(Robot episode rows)
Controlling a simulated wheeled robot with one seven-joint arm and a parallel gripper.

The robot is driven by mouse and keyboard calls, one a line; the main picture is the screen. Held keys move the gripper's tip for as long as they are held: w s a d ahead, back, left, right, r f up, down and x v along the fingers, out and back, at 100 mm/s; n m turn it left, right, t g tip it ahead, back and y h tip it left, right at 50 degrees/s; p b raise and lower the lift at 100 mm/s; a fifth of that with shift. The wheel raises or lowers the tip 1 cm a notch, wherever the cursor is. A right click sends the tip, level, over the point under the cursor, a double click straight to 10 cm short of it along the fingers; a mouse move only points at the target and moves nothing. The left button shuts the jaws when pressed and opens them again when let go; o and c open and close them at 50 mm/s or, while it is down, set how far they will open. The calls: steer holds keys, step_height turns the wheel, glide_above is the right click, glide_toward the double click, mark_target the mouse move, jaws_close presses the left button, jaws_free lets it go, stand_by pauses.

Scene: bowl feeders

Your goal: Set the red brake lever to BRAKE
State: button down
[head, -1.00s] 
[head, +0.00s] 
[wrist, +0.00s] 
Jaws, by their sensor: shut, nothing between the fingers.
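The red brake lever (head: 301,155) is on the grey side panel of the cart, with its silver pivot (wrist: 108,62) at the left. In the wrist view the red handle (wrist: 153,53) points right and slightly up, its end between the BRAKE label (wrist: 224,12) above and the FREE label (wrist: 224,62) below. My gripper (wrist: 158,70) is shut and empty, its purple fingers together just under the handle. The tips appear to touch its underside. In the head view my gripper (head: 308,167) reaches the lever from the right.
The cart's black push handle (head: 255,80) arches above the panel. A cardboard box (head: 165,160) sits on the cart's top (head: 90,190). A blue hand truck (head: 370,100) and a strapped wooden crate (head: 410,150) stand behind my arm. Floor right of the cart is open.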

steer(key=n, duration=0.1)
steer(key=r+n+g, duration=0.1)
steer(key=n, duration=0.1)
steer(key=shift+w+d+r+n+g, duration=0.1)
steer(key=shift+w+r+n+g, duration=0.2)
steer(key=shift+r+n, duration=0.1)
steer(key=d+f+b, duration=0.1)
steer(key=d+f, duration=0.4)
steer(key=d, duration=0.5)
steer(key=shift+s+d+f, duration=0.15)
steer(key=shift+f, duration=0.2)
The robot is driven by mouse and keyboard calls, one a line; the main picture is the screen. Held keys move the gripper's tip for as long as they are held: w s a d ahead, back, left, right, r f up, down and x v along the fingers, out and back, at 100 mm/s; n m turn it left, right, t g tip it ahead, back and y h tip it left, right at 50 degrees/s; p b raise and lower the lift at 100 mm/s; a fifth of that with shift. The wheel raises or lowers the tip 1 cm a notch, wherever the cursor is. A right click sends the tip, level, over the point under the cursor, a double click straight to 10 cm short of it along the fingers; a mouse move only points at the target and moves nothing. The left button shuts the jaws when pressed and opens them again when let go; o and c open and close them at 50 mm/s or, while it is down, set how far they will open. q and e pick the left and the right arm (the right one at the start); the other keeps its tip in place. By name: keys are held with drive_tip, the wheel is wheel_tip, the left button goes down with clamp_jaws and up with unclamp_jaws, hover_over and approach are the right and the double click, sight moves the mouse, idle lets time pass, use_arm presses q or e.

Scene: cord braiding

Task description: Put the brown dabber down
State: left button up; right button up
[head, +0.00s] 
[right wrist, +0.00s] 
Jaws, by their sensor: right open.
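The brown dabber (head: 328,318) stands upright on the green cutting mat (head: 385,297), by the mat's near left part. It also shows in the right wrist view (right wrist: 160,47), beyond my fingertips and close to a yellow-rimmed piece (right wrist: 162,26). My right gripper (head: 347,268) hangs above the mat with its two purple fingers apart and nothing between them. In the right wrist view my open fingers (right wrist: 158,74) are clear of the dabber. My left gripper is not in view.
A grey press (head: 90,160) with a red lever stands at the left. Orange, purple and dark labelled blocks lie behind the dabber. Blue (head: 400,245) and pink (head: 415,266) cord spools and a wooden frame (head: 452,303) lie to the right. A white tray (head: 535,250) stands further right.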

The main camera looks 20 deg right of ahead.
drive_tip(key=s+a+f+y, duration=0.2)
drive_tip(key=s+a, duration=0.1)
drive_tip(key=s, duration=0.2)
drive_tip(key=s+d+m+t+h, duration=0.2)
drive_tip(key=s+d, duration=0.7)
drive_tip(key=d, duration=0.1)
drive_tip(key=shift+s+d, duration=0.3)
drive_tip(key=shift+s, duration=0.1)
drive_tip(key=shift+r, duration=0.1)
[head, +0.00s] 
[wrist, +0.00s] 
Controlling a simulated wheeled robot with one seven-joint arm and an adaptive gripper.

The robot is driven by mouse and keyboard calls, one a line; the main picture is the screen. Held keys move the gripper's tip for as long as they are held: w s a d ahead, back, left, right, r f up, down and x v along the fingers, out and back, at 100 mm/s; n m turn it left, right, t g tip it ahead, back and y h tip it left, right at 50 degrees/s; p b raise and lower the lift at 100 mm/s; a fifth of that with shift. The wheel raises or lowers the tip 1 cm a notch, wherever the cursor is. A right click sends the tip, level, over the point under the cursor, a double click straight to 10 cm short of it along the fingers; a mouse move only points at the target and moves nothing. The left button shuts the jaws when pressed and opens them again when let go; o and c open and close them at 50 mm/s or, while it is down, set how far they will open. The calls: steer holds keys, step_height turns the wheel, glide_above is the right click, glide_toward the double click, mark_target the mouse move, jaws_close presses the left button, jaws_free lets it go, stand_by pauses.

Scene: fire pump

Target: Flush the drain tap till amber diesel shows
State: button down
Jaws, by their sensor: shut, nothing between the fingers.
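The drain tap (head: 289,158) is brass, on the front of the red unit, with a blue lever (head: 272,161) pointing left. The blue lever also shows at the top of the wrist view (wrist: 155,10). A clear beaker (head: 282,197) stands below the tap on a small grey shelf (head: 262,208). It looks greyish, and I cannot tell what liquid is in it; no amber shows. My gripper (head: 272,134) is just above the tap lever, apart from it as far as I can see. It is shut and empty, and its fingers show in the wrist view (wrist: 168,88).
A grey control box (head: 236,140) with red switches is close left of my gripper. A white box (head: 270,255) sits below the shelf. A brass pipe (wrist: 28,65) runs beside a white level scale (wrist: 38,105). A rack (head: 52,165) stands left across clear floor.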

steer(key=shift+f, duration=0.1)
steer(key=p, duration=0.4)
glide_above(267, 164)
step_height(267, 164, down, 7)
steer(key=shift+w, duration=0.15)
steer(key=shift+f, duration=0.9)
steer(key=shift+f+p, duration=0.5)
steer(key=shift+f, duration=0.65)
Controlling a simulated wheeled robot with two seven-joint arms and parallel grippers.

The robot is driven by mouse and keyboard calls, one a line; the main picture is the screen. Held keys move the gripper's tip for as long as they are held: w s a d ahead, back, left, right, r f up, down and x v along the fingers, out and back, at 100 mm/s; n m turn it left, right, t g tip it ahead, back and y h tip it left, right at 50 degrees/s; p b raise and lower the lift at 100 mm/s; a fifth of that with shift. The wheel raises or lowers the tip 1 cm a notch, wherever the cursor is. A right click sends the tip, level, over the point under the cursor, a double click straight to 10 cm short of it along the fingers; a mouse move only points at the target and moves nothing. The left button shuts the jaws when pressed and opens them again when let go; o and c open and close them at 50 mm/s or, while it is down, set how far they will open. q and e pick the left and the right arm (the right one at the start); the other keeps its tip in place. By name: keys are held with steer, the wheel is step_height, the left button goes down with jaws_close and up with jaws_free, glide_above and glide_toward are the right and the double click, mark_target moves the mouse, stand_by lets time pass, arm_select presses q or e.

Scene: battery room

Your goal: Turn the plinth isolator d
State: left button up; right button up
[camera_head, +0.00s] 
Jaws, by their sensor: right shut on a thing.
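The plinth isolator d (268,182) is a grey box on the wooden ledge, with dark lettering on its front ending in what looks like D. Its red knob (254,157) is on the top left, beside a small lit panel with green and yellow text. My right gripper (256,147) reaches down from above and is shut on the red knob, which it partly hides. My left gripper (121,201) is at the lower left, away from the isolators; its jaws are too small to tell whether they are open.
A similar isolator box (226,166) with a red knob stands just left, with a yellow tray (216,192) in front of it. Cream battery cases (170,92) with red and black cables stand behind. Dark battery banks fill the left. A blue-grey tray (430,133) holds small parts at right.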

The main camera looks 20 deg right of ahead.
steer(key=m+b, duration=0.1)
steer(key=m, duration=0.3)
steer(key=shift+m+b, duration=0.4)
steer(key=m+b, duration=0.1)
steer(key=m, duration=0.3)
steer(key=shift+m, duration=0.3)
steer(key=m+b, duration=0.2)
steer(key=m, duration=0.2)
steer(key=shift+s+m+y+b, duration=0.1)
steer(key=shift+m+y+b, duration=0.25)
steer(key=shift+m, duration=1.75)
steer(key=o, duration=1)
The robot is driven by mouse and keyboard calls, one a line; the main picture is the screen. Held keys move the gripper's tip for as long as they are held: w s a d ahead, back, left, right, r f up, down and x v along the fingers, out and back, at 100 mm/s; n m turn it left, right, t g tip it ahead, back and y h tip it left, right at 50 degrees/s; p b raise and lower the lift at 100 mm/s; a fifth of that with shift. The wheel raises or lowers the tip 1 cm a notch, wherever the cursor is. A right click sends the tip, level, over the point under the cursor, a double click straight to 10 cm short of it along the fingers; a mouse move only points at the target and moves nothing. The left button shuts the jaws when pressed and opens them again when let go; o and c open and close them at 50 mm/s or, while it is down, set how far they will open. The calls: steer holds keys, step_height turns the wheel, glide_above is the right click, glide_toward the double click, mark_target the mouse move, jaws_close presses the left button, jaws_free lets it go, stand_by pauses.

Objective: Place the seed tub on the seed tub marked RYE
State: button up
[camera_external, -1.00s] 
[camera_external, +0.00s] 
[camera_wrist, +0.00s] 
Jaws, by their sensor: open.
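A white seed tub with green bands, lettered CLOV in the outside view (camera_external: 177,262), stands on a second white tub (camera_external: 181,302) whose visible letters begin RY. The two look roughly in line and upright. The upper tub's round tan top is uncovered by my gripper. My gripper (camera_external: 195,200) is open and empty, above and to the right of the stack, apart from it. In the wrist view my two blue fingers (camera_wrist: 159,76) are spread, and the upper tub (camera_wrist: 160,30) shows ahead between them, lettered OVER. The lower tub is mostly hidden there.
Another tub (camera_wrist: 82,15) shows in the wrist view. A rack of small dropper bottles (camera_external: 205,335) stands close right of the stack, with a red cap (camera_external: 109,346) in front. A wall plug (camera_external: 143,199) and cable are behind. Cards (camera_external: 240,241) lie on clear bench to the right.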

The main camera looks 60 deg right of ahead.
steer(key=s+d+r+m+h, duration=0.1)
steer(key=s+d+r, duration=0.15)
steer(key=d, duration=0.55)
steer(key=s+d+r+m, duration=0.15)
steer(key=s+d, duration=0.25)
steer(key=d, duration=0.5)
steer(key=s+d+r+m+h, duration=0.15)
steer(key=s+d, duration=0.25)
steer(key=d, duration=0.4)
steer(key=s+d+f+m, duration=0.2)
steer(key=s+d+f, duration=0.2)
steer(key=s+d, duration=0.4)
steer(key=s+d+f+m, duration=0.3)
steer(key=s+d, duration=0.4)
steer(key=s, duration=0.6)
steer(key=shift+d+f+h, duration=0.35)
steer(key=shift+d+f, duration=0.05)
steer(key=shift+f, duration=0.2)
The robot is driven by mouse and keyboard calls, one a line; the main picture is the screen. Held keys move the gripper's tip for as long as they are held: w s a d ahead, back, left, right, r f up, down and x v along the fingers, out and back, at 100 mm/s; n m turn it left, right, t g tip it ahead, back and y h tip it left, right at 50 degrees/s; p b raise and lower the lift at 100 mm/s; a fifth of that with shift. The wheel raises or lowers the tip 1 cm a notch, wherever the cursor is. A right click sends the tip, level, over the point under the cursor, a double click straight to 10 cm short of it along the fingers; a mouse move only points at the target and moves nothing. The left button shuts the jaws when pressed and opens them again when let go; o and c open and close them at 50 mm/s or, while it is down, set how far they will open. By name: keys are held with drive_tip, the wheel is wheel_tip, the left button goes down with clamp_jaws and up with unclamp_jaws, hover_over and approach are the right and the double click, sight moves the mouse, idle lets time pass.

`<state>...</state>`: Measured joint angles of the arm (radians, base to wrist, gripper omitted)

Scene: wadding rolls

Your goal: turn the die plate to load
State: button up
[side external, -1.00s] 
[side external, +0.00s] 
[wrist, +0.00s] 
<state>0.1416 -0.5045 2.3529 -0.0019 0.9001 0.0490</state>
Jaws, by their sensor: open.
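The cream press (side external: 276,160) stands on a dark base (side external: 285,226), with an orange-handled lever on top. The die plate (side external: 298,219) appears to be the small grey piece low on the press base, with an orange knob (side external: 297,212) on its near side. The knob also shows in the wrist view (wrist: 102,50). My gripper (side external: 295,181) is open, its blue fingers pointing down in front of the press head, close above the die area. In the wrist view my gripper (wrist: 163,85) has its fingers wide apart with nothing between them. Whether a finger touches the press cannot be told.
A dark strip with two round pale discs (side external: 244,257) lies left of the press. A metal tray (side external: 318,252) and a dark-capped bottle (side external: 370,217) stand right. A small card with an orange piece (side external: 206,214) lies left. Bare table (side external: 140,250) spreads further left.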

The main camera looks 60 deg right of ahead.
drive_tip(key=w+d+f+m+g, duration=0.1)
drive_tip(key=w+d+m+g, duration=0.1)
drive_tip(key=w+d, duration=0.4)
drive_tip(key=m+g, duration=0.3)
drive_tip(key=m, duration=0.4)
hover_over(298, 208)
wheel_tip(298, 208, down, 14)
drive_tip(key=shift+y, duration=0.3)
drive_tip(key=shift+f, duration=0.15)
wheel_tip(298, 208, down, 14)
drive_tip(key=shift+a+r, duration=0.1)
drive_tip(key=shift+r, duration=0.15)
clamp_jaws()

◆ Exercise goal:
Begin at the line that has "Target: Flush the", stop after the line that has "Controlling a simulated wheeled robot with two", and repeat exactly those lines, nothing more.

◆ Output for this task:
Target: Flush the drain tap till amber diesel shows
State: button down
Jaws, by their sensor: shut, nothing between the fingers.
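The drain tap (head: 289,158) is brass, on the front of the red unit, with a blue lever (head: 272,161) pointing left. The blue lever also shows at the top of the wrist view (wrist: 155,10). A clear beaker (head: 282,197) stands below the tap on a small grey shelf (head: 262,208). It looks greyish, and I cannot tell what liquid is in it; no amber shows. My gripper (head: 272,134) is just above the tap lever, apart from it as far as I can see. It is shut and empty, and its fingers show in the wrist view (wrist: 168,88).
A grey control box (head: 236,140) with red switches is close left of my gripper. A white box (head: 270,255) sits below the shelf. A brass pipe (wrist: 28,65) runs beside a white level scale (wrist: 38,105). A rack (head: 52,165) stands left across clear floor.

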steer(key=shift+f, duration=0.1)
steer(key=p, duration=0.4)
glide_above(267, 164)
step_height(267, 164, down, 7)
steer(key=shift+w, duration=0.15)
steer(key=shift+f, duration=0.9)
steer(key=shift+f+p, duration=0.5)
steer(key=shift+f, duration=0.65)
Controlling a simulated wheeled robot with two seven-joint arms and parallel grippers.

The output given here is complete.